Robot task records
• • •

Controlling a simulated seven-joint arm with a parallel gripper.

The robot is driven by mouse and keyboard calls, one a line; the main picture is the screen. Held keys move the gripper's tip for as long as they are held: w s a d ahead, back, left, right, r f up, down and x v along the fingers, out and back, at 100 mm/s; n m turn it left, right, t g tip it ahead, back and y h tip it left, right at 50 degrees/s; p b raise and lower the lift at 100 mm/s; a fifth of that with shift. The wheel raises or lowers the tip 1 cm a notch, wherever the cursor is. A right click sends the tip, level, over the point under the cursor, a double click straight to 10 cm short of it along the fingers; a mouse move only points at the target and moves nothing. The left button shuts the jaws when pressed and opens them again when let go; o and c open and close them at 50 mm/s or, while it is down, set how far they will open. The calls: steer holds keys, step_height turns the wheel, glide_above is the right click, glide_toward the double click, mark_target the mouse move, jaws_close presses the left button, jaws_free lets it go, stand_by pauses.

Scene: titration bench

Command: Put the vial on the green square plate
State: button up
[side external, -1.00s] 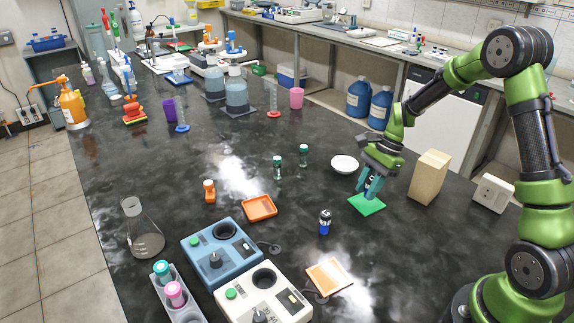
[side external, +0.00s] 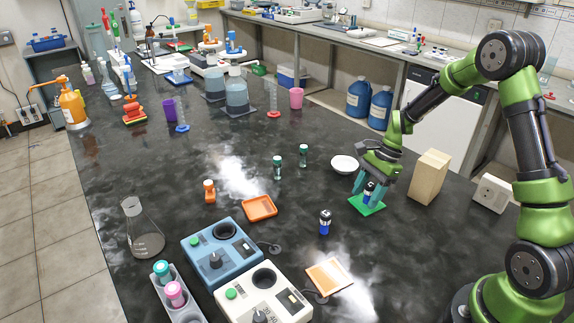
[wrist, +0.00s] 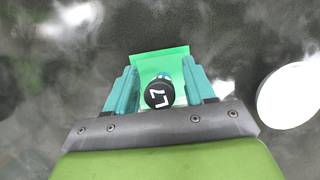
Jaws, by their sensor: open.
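A vial with a black cap marked "L7" (wrist: 158,92) stands between the open fingers of my gripper (wrist: 163,90). In the side view this vial (side external: 369,189) looks upright and appears to rest on the green square plate (side external: 378,209); its base is partly hidden by the fingers. The plate (wrist: 165,62) also shows beyond the cap in the wrist view. My gripper (side external: 368,193) is low over the plate, with a finger on either side of the vial.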

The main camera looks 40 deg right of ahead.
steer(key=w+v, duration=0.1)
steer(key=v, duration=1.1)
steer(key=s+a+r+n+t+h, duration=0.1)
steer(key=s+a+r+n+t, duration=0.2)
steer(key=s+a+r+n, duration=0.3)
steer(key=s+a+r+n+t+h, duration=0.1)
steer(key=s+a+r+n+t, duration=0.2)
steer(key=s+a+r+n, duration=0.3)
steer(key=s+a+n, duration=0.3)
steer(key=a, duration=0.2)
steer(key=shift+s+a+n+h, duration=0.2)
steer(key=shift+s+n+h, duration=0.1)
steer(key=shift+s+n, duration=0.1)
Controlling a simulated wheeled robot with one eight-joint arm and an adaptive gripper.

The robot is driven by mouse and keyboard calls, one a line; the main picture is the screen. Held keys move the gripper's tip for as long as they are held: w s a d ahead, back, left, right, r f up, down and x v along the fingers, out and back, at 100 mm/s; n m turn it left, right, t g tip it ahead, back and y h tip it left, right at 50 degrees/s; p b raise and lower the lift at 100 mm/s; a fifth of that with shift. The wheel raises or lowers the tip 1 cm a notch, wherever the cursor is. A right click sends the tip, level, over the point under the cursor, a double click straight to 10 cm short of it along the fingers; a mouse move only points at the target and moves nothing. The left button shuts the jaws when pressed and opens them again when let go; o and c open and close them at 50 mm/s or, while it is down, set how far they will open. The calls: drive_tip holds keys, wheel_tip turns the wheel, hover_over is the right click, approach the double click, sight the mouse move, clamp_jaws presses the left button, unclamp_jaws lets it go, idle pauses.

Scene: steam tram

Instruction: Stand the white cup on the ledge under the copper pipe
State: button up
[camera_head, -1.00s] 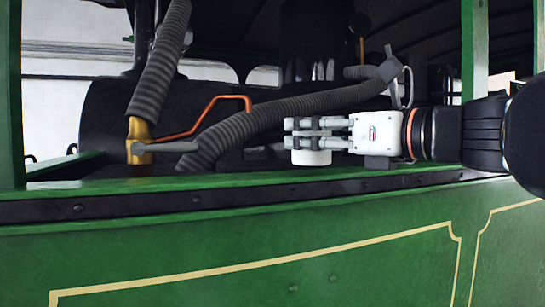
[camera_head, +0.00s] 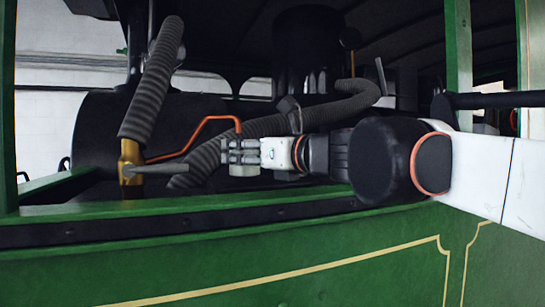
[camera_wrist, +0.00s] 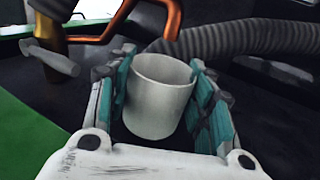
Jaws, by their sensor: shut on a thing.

• • •

Locate the lines above that contain "Controlling" and copy them.

## Response
Controlling a simulated seven-joint arm with a parallel gripper.
Controlling a simulated wheeled robot with one eight-joint arm and an adaptive gripper.

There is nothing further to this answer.